Sustainability is high up on the political agenda. Our previous blogs on liquid hydrogen already briefly described how hydrogen is gaining importance as a sustainable energy carrier and fuel for various industries.
In this blog, we take a more in-depth approach to the different ways of producing hydrogen. We review gray, blue, and green hydrogen and explain what steam methane reforming entails, probe the problems with this method, and how we are gradually moving towards a world full of sustainable hydrogen.
Hydrogen in three colors
Hydrogen can be produced in a variety of ways. Some methods are significantly more sustainable than others, and this is why the processes are often represented by colors. The three most common hydrogen production methods are labeled gray, blue, and green.

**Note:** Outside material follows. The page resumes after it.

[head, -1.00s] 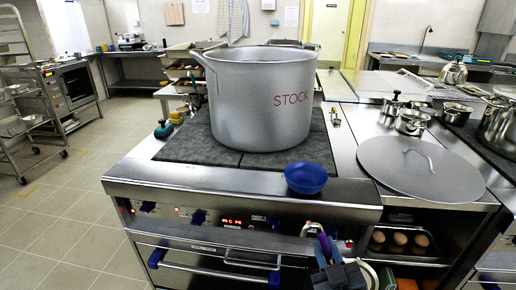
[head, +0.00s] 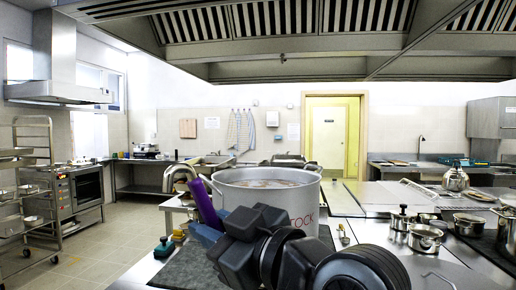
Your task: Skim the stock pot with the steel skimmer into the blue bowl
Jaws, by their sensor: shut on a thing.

Gray hydrogen (steam methane reforming)
Currently, about 95% of all hydrogen in Europe is produced by steam methane reforming (natural gas reforming). This method uses steam at a high temperature (700-1000 °C) to produce hydrogen from a methane source, such as natural gas or coal. The two elements combined with a catalyst give rise to a reaction at a pressure of 3-25 bar (1 bar = 14.5 psi). This reaction generates CO (carbon monoxide), CO2 (carbon dioxide), and hydrogen.
Next, in a second step, called the “water-gas shift reaction,” the hydrogen content is further enriched. During this step, a reaction is induced between steam and CO, again with the help of a catalyst. This results in a small amount of heat and CO and a large amount of hydrogen.
The chemical formulas of this process are as follows:
Steam methane reforming
CH4 + H2O → CO + 3H2
CO + H2O → CO2 + H2
Steam methane reforming is great for energy efficiency, but unfortunately, quite damaging to the environment.
For every kilogram of hydrogen produced with this method, as much as 7 kilograms of CO2 is released.
A slightly more sustainable alternative is blue hydrogen. Blue hydrogen is basically the same as gray hydrogen (produced by steam methane reforming), but the vast majority of the CO2 is captured and stored underground (carbon capture and storage) or reused (carbon capture and usage).
In the process of carbon capture and storage (CCS), the released CO2 is transported through pipelines to empty gas fields, and for example, injected into underground sandstone layers. The CO2 can also be captured and reused in, for example, the production of biofuels, plastics, or concrete. This process is known as carbon capture and usage (CCU).
Blue hydrogen is a lot more sustainable than gray hydrogen, but capturing CO2 requires additional infrastructure and energy. As a result, the cost of blue hydrogen is higher than that of gray hydrogen.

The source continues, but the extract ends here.